Como se puede apreciar en su trabajo y en sus palabras, Lempicka conocía y era maestra de la esencia que alimentaba su arte: el hedonismo, la frivolidad, el lujo, la decadencia, acumulados a lo largo de la fin de sií¨cle y destilados hasta la última gota en los Roaring 20s de los que fue retratista y protagonista, ella misma una socialité refinada pero mercenaria que vendía su talento para vivir.
De miradas planas, bocas como piedras facetadas, cabellos en bloque y entornos de poliedro gris, a Lempicka no se le puede negar el mérito de haber encarnado y representado a la mujer moderna: libre y dueña de sí, pero el hábitat elitista y privilegiado al que pertenecía esa especie en particular desapareció entre las ruinas y la desolación de posguerra a las que Lempicka sobrevivió con holgura y un título nobiliario tras su segundo matrimonio, con el barón Raoul Kuffner von Diószeg.
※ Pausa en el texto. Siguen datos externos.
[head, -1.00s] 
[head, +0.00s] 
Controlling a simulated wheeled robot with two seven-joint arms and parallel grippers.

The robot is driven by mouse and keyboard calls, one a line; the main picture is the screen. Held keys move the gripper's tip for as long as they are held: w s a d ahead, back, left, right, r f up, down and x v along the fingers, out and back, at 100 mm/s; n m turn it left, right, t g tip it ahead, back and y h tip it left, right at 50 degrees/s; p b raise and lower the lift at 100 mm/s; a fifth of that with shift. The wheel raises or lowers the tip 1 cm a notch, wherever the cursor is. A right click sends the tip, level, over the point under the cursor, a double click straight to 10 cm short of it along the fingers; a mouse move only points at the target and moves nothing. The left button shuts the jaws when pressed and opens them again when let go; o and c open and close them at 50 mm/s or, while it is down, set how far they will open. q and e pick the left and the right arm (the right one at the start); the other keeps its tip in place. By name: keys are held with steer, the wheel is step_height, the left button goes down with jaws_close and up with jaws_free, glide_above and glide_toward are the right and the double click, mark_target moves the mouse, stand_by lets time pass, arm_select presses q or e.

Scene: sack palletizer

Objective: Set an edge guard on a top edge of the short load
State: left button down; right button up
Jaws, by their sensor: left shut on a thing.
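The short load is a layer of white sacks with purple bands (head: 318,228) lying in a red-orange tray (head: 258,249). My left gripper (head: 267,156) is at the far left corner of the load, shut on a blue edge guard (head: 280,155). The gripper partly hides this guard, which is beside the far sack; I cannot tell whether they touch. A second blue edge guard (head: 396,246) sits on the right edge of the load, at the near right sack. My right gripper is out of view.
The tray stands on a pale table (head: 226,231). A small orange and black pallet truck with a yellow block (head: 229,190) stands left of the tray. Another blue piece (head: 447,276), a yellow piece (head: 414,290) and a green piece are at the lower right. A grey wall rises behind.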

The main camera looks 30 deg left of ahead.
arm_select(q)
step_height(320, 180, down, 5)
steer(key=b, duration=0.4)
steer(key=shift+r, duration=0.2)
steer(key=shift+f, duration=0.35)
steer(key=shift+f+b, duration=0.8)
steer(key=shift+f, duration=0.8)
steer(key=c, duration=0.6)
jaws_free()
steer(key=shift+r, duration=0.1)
Sin su materia y ambiente de trabajo habituales, la obra de Lempicka dio un giro. Intentó la abstracción, cambió el pincel por la espátula, sus nuevos retratos se volvieron más realistas, y amplió sus temas al paisaje y la naturaleza muerta. Pero ya no había entre sus cuadros y el mundo la furiosa tensión de su primer trabajo. Su nombre cayó en el olvido.
Las piezas que se exhiben en el Cabañas forman parte de ésta, la larga segunda parte de una trayectoria que refulgió la mayoría de su pólvora en el despegue. Salvo la disminuida litografía que reproduce la “Andrómeda” (1929) que inaugura la visita con el primer golpe de ojo en la pared frente a la entrada y acaso otro par de cuadros, el sentimiento latente en la sala no es el de la mujer reinventada y revalorada por sí misma, sino el de una experimentación formal heterogénea, y la contemplación mansa: a un ramillete de flores, una mesa con frutas, a un jardín a través de una ventana…
No es siquiera posible hacer una comparación con la magna muestra que en 2009 hospedó el Palacio de Bellas Artes, pero extraña que la curaduría y museografía de la muestra no hayan explotado el carácter íntimo y marginal de una colección cuya principal característica es justamente su cariz personal y al margen de la idea de Lempicka imperante.
Pero más extraño aún es que, aferrándose a esta idea sin que emane de la obra ahí reunida, el texto de sala se traicione a sí mismo al sugerir una interpretación de la femme fatale propia del romanticismo, justo uno de los estigmas conceptuales de los que más radicalmente Lempicka logra desprender a sus mujeres de óleo: “Tanto para las Decler como para las Gorska [las familias de las que proviene Tamara], los hombres siempre ocuparon un plano secundario, considerándolos tan sólo un medio para llevar la clase de vida a la que aspiraban”, dice el vinil sobre la pared, que es mejor ignorar para apreciar a una Lempicka que pocas veces se puede apreciar.